Sims v. Miller

Decision Date23 January 1922
Docket Number94
Citation236 S.W. 828,151 Ark. 377
PartiesSIMS v. MILLER
CourtArkansas Supreme Court

Appeal from Pulaski Circuit Court, Third Division; A. F. House Judge; affirmed with modification.

Judgment affirmed.

G W. Emerson and uFrauenthal & Johnson, for appellant.

The judgment for costs obtained by appellant against appellee in the Prairie Circuit Court growing out of the same cause of action should have been allowed on appellant's counterclaim. C. & M. Dig. §§ 1195 and 1197; 74 Ark. 224; 134 Ark. 311.

Appellee's suit, which was one on account, was barred by the three-year statute of limitations, the last payment on the account being on October 19, 1911, and the present suit being brought on May 31, 1916. 43 Ark. 275; 17 R. C. L. No. 171; 59. Am. Dec 142; 60 Am. Dec. 253. The present suit was not protected by the suit filed in the Prairie Circuit Court on March 2, 1916, because that suit was still pending and not dismissed for more than five months after bringing of present suit. 73 S.W. 184. An action properly brought and voluntarily dismissed cannot be used to save a subsequent action from the bar of the statute of limitation. 103 N.E. 672; 8 Cranch. 462; 18 N. J. Law, 269; 42 F. 652; 23 Vt. 623; 101 Ia. 266; 22 N.W. 894; 130 Mass. 419.

Appellee did not sue on a written contract, but merely introduced a letter, and the five-year statute does not apply. In any event he is barred by the five-year statute, as such statute would begin to run from the date of the alleged breach of contract sued on. 132 Am. St. 737; 95 N.W. 901; 93 N.W. 137; 75 Am. Dec. 477, which date could not have been later than Oct. 26, 1911. The present action was commenced May 2, 1917, the date the alias summons was served, and not upon the filing of the complaint in Pulaski County, on May 31, 1916. The intervention of a term of court without suing out an alias works a discontinuance of the original service, and the bringing of the suit dates from the issuing of the alias. 53 N.C. 55; 19 N.C. 492; 22 N.W. 915; 81 N.W. 593; 108 N.W. 87. Here two terms were allowed to lapse before the alias was sued out.

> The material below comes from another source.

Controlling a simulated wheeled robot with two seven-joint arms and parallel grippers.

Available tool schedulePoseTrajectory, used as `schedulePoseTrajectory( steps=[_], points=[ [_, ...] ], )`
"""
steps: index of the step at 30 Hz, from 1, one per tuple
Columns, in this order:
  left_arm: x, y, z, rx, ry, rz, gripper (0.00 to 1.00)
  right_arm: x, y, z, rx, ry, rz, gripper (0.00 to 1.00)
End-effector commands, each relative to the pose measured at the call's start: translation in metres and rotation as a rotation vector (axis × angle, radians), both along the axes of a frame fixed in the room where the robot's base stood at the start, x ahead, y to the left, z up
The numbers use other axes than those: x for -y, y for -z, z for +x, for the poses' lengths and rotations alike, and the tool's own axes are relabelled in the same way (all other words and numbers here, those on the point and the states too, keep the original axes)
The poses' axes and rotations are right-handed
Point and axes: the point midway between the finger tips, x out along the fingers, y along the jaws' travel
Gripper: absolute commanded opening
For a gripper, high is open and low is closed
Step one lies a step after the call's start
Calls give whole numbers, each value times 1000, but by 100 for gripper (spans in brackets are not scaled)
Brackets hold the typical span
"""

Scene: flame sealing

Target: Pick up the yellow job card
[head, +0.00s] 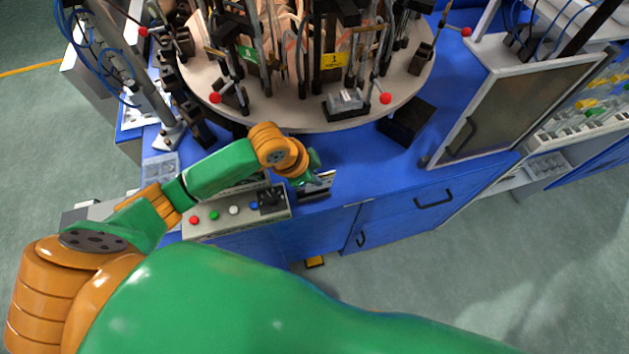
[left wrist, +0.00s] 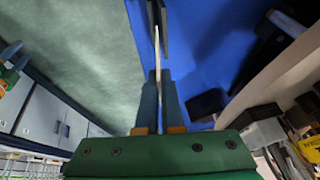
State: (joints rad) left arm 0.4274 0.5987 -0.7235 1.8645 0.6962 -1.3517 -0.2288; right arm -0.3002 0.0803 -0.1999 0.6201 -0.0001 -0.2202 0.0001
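My left gripper (head: 314,184) is at the front edge of the blue bench, just right of the button box. In the left wrist view its two dark fingers (left wrist: 159,100) close in on both sides of a thin pale plate (left wrist: 157,48), seen edge-on. The plate's face is hidden, so I cannot tell whether it is the yellow job card. The plate's far end meets a dark upright piece (left wrist: 155,18). A yellow card marked 1 (head: 334,61) stands on the round turntable, away from the gripper. My right gripper is not in view.
The button box (head: 234,211) with coloured buttons lies at the bench's front edge. The turntable (head: 290,118) with burners and red-knobbed levers fills the back. A black block (head: 407,121) and a grey cabinet (head: 500,110) stand to the right. Blue bench top (head: 375,165) is bare right of the gripper.

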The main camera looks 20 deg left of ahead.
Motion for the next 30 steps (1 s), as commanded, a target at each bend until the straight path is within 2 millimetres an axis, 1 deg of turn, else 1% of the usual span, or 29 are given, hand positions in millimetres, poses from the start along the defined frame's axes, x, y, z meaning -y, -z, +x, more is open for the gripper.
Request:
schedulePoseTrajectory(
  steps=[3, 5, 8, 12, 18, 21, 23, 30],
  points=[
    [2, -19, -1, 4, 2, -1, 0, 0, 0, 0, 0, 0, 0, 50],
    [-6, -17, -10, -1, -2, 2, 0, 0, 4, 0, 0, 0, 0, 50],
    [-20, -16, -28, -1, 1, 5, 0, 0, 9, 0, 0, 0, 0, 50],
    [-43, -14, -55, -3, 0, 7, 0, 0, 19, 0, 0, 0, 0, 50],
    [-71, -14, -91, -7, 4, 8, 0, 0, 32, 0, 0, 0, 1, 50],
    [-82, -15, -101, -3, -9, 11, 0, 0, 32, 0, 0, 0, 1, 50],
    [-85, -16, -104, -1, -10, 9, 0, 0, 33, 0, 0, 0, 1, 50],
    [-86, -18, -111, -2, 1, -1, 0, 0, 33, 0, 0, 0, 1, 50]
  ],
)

If, as here, the time constituting the bar be allowed to lapse between the suing out of one process until another, the mere bringing of the suit does not prevent the statute of limitation from running. 3 Bush (66 Ky.) 223. Summons must be issued with the intent that it be served before it will constitute the commencement of suit. 47 Ark. 121; 85 F. 827. Appellant was a non-resident of Pulaski County, and appellee knew service could not be had on him immediately.

The action was barred by the one-year non-suit statute. Repeated successive actions are not warranted or authorized by our nonsuit statute. C. & M. Dig., § 6969. Sec. 190 S.W. 458; 66 S.E. 186; 223 S.W. 734; 90 P. 764.

W. C. Adamson and Mehaffy, Donham & Mehaffy, for appellee.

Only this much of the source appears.